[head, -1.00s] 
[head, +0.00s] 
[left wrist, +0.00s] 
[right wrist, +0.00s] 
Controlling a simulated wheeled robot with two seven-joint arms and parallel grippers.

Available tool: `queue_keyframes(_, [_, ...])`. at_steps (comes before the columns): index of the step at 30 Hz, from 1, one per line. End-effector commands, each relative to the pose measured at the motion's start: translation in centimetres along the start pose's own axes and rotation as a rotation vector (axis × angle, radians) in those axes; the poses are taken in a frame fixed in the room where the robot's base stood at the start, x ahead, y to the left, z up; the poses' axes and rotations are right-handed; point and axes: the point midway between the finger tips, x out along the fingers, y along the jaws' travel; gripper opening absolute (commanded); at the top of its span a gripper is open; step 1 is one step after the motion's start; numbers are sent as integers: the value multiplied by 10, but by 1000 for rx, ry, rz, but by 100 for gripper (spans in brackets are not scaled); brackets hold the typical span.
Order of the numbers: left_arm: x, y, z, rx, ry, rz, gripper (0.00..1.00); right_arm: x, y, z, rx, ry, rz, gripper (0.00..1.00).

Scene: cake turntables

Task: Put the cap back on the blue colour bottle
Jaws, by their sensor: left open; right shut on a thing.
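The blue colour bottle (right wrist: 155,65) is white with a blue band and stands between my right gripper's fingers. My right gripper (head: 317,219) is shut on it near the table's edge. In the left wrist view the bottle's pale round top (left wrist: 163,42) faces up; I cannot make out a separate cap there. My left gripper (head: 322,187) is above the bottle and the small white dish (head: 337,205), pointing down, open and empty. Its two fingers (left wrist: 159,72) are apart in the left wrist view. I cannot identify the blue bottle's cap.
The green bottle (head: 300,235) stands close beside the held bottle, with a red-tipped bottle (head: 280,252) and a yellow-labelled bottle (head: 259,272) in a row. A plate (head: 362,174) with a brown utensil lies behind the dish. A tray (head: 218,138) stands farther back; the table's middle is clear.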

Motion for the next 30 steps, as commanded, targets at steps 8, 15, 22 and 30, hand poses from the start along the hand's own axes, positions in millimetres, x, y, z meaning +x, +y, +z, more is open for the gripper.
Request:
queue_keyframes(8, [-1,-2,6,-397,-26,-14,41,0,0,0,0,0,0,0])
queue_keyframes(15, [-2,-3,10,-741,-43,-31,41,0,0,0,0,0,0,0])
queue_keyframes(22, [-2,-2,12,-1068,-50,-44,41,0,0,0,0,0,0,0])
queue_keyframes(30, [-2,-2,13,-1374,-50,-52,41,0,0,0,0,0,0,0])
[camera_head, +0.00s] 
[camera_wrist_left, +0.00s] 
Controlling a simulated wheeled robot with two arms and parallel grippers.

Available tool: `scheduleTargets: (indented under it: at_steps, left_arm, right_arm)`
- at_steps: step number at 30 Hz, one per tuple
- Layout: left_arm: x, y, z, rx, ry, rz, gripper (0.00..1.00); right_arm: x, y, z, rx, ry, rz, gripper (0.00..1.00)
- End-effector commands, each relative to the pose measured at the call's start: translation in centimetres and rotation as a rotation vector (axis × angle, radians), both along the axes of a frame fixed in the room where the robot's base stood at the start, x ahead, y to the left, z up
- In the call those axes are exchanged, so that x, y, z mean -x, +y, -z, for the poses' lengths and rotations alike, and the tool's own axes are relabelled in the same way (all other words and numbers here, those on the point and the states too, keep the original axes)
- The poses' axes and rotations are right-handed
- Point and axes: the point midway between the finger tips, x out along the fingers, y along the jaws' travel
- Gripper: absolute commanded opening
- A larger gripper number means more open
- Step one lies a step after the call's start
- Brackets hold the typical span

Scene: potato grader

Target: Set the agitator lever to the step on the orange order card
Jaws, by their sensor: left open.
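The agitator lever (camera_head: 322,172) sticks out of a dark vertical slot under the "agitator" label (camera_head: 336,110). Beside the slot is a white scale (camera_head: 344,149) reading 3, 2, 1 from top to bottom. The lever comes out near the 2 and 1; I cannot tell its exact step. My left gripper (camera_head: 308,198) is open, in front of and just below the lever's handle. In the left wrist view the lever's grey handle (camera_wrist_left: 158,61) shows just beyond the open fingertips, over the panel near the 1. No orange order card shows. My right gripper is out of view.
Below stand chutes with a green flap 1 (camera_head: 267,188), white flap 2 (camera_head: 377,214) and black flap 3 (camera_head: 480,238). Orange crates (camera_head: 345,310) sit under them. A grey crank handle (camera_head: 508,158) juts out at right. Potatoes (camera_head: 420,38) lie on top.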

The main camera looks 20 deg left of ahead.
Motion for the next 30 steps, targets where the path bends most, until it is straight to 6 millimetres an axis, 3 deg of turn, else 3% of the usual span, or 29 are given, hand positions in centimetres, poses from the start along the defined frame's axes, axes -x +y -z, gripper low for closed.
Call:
==================================================
Task statement => Reproduce the full listing word for word.

Exercise solution =>
[head, -1.00s] 
[head, +0.00s] 
[left wrist, +0.00s] 
[right wrist, +0.00s] 
Controlling a simulated wheeled robot with two seven-joint arms and parallel grippers.

Available tool: `queue_keyframes(_, [_, ...])`. at_steps (comes before the columns): index of the step at 30 Hz, from 1, one per line. End-effector commands, each relative to the pose measured at the motion's start: translation in centimetres along the start pose's own axes and rotation as a rotation vector (axis × angle, radians) in those axes; the poses are taken in a frame fixed in the room where the robot's base stood at the start, x ahead, y to the left, z up; the poses' axes and rotations are right-handed; point and axes: the point midway between the finger tips, x out along the fingers, y along the jaws' travel; gripper opening absolute (commanded); at the top of its span a gripper is open; step 1 is one step after the motion's start; numbers are sent as integers: the value multiplied by 10, but by 1000 for rx, ry, rz, but by 100 for gripper (spans in brackets are not scaled); brackets hold the typical span.
Order of the numbers: left_arm: x, y, z, rx, ry, rz, gripper (0.00..1.00); right_arm: x, y, z, rx, ry, rz, gripper (0.00..1.00).

Scene: cake turntables

Task: Put the cap back on the blue colour bottle
Jaws, by their sensor: left open; right shut on a thing.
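The blue colour bottle (right wrist: 155,65) is white with a blue band and stands between my right gripper's fingers. My right gripper (head: 317,219) is shut on it near the table's edge. In the left wrist view the bottle's pale round top (left wrist: 163,42) faces up; I cannot make out a separate cap there. My left gripper (head: 322,187) is above the bottle and the small white dish (head: 337,205), pointing down, open and empty. Its two fingers (left wrist: 159,72) are apart in the left wrist view. I cannot identify the blue bottle's cap.
The green bottle (head: 300,235) stands close beside the held bottle, with a red-tipped bottle (head: 280,252) and a yellow-labelled bottle (head: 259,272) in a row. A plate (head: 362,174) with a brown utensil lies behind the dish. A tray (head: 218,138) stands farther back; the table's middle is clear.

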Motion for the next 30 steps, as commanded, targets at steps 8, 15, 22 and 30, hand poses from the start along the hand's own axes, positions in millimetres, x, y, z meaning +x, +y, +z, more is open for the gripper.
Request:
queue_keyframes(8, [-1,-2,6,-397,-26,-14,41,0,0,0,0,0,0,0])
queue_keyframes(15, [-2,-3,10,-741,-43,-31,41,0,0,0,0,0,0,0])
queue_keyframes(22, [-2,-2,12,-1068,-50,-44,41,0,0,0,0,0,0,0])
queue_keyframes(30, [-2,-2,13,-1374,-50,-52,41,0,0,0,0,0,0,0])
[camera_head, +0.00s] 
[camera_wrist_left, +0.00s] 
Controlling a simulated wheeled robot with two arms and parallel grippers.

Available tool: `scheduleTargets: (indented under it: at_steps, left_arm, right_arm)`
- at_steps: step number at 30 Hz, one per tuple
- Layout: left_arm: x, y, z, rx, ry, rz, gripper (0.00..1.00); right_arm: x, y, z, rx, ry, rz, gripper (0.00..1.00)
- End-effector commands, each relative to the pose measured at the call's start: translation in centimetres and rotation as a rotation vector (axis × angle, radians), both along the axes of a frame fixed in the room where the robot's base stood at the start, x ahead, y to the left, z up
- In the call those axes are exchanged, so that x, y, z mean -x, +y, -z, for the poses' lengths and rotations alike, and the tool's own axes are relabelled in the same way (all other words and numbers here, those on the point and the states too, keep the original axes)
- The poses' axes and rotations are right-handed
- Point and axes: the point midway between the finger tips, x out along the fingers, y along the jaws' travel
- Gripper: absolute commanded opening
- A larger gripper number means more open
- Step one lies a step after the call's start
- Brackets hold the typical span

Scene: potato grader

Target: Set the agitator lever to the step on the orange order card
Jaws, by their sensor: left open.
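The agitator lever (camera_head: 322,172) sticks out of a dark vertical slot under the "agitator" label (camera_head: 336,110). Beside the slot is a white scale (camera_head: 344,149) reading 3, 2, 1 from top to bottom. The lever comes out near the 2 and 1; I cannot tell its exact step. My left gripper (camera_head: 308,198) is open, in front of and just below the lever's handle. In the left wrist view the lever's grey handle (camera_wrist_left: 158,61) shows just beyond the open fingertips, over the panel near the 1. No orange order card shows. My right gripper is out of view.
Below stand chutes with a green flap 1 (camera_head: 267,188), white flap 2 (camera_head: 377,214) and black flap 3 (camera_head: 480,238). Orange crates (camera_head: 345,310) sit under them. A grey crank handle (camera_head: 508,158) juts out at right. Potatoes (camera_head: 420,38) lie on top.

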The main camera looks 20 deg left of ahead.
Motion for the next 30 steps, targets where the path bends most, until it is straight to 6 millimetres an axis, 3 deg of turn, else 3% of the usual span, or 29 are given, hand positions in centimetres, poses from the start along the defined frame's axes, axes -x +y -z, gripper low for closed.
Call:

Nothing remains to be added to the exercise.